▸ **Objective**: Repeat the material exactly from its first line to the line that includes "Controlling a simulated". Skip pictures.
+===+
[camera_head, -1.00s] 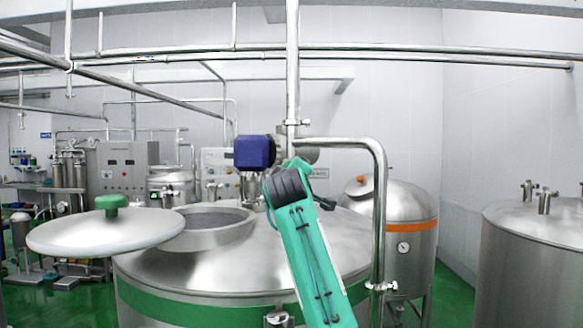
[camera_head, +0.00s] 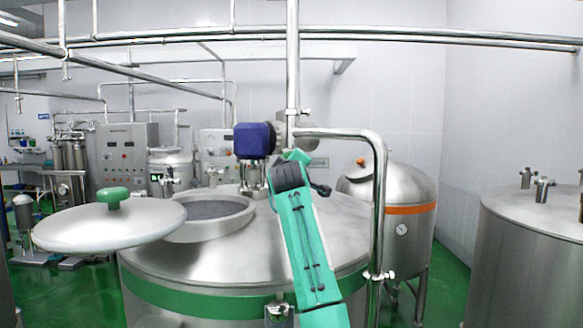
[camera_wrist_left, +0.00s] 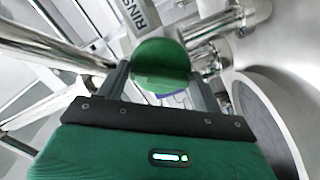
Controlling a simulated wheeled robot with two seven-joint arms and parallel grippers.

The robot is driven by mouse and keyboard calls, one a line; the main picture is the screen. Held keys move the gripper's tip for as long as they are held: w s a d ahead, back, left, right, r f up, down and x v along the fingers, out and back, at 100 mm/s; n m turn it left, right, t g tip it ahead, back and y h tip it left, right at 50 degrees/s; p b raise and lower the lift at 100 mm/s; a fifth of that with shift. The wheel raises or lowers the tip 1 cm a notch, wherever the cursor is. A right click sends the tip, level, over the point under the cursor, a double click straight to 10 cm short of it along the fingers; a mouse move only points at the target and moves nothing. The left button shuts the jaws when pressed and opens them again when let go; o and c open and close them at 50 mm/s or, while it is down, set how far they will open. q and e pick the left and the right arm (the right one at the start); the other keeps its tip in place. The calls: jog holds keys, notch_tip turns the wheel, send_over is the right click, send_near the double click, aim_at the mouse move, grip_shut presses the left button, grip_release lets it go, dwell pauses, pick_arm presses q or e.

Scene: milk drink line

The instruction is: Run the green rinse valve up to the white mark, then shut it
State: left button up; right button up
+===+
▸ **Result of the exercise**:
[camera_head, -1.00s] 
[camera_head, +0.00s] 
[camera_wrist_left, +0.00s] 
Controlling a simulated wheeled robot with two seven-joint arms and parallel grippers.

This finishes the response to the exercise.